→ To be done: Return, exactly as written, every line from the first line of the data below through the line that contains "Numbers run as".

Data block start

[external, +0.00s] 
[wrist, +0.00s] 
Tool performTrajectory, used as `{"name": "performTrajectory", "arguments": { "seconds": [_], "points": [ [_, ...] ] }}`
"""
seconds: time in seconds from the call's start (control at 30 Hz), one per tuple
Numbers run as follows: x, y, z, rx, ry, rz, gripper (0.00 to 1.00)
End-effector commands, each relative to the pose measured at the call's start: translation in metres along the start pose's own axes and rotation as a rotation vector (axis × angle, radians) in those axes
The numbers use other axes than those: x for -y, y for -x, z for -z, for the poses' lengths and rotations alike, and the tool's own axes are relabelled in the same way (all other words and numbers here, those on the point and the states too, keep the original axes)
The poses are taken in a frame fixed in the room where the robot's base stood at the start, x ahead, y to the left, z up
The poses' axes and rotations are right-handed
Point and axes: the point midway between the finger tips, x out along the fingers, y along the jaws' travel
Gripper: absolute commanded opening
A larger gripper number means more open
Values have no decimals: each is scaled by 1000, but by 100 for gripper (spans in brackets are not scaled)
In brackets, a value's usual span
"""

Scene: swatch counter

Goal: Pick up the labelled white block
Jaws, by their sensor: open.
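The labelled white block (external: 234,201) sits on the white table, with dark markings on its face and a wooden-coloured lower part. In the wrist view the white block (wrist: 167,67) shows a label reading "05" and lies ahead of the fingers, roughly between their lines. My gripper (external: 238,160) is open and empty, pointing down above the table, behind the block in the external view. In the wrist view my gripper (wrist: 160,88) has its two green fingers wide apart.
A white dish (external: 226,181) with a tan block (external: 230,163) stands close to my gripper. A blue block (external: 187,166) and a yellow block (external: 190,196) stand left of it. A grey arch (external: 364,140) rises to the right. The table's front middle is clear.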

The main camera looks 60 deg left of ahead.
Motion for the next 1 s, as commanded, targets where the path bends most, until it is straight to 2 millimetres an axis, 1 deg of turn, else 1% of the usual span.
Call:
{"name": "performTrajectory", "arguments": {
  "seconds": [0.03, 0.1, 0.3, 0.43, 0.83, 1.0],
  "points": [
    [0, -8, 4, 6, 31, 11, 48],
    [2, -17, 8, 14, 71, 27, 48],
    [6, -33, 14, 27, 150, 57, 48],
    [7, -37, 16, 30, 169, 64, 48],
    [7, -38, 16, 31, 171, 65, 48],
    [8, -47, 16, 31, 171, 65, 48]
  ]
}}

Data block end

→ Exercise response:
[external, +0.00s] 
[wrist, +0.00s] 
Tool performTrajectory, used as `{"name": "performTrajectory", "arguments": { "seconds": [_], "points": [ [_, ...] ] }}`
"""
seconds: time in seconds from the call's start (control at 30 Hz), one per tuple
Numbers run as follows: x, y, z, rx, ry, rz, gripper (0.00 to 1.00)

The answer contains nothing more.